Revisiting the Wallace Collection

It took me more years than was sensible to visit the Wallace Collection for the first time but only six months to go back.

The opportunity this time came with a theatre date in the evening which left an afternoon with a gallery visiting gap in it, that's two hours.

The main gallery at the back on the first floor was shut for renovations but that still left more than enough to do. My plan, if it warrants such a grand title, was to judge each gallery quickly on entry and either scamper through it quickly or, if impressed, linger over each painting. The first to impress was the imaginatively named West Gallery I.

This is where you find an outstanding collection of Venetian views by Antonio Canaletto and Francesco Guardi.



Canaletto I knew a little but Guardi less so. They painted the same scenes in different ways. A close look at Guardi shows areas of colour broken by a few sharp lines of detail. I like the way that it brings sharpness to the foreground and blurs the background.
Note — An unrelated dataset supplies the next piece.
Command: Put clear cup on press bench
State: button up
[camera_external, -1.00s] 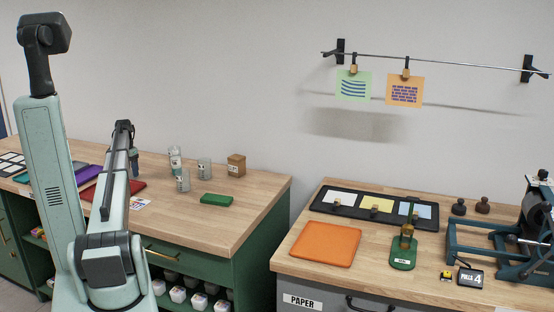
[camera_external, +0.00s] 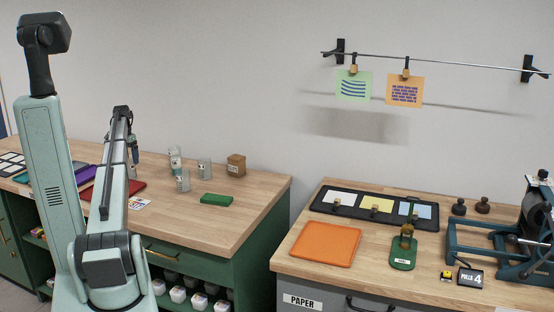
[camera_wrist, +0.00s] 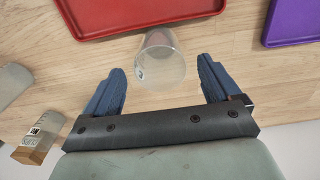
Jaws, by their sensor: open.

Canaletto is the artist most associated with Venice and it is easy to see why. The attention to detail is amazing, look at the windows of the houses, and that makes for a very rich picture that sucks you in to it as you try to make sure that none of that detail goes unnoticed.

Even with the Great Gallery closed there are still fifteen galleries to explore on the first floor alone and each has its own mood and colour scheme to match.

The Oval Drawing Room is "an intimate setting for the rococo paintings of Boucher and Fragonard". This is one of the rooms that I intended to pass through briskly until I saw Jean-Honoré Fragonard's The Swing and that made me stop and look at it.

The splash of vibrant pink in the centre of the picture almost hides the composition at first and it is only with careful looking that the trees and clouds get noticed. It takes a little while more to discover the man lying on the ground.

Walking further round the first floor I came to the East Galleries home to some Dutch Masters. This is a school of art that does little for me, despite a deep immersion in Amsterdam last year. Despite this, I still found a few paintings worth spending some time with. These were mostly views of towns or canals that reminded me just how pretty Amsterdam is.



One of these was Canal Scene by Moonlight by Aert van der Neer, dating from around 1650. The subject matter is interesting with the fishermen in the foreground, the town in the background and the canal linking the two.

An otherwise flat picture is lifted by the bright moon. It is the contrast between this and the rest of the picture that I like so much, just like the pink dress in the swing.

Heading down one of the servants' stairs to the ground floor took me to the decorative arts in the Smoking Room.

The room is poorly lit due to the age of many of the things in it but even in the dark this dish radiates fresh colour. This is made all the more remarkable when you learn that it was made almost five hundred years ago in 1525.

It is discoveries like that which make galleries like the Wallace Collection great places to explore. And because there is just some much there you know that next time you go that you will discover something new that you missed before.

The final picture (and it was an extremely hard job selecting just seven) comes not from one of the galleries but from the house itself.

This is part of the main staircase that leads up from just inside the entrance.

Elsewhere there are fabrics, snuff boxes, a canon, statues, armour and miniatures. There is an awful lot of interesting and pretty stuff carefully packed in to the twenty five rooms.

The only problem with the Wallace Collection is its location, which makes it hard to pop in to on a whim. It lacks the underground station on the doorstep that the V&A has and the walk from Oxford Circus is best done with a map. There is an easy way along Oxford Street but nobody in their right mind would choose to walk that route.

Remoteness may be a harsh criticism of the gallery as it also adds to its mystery and makes each visit something special, which it should be.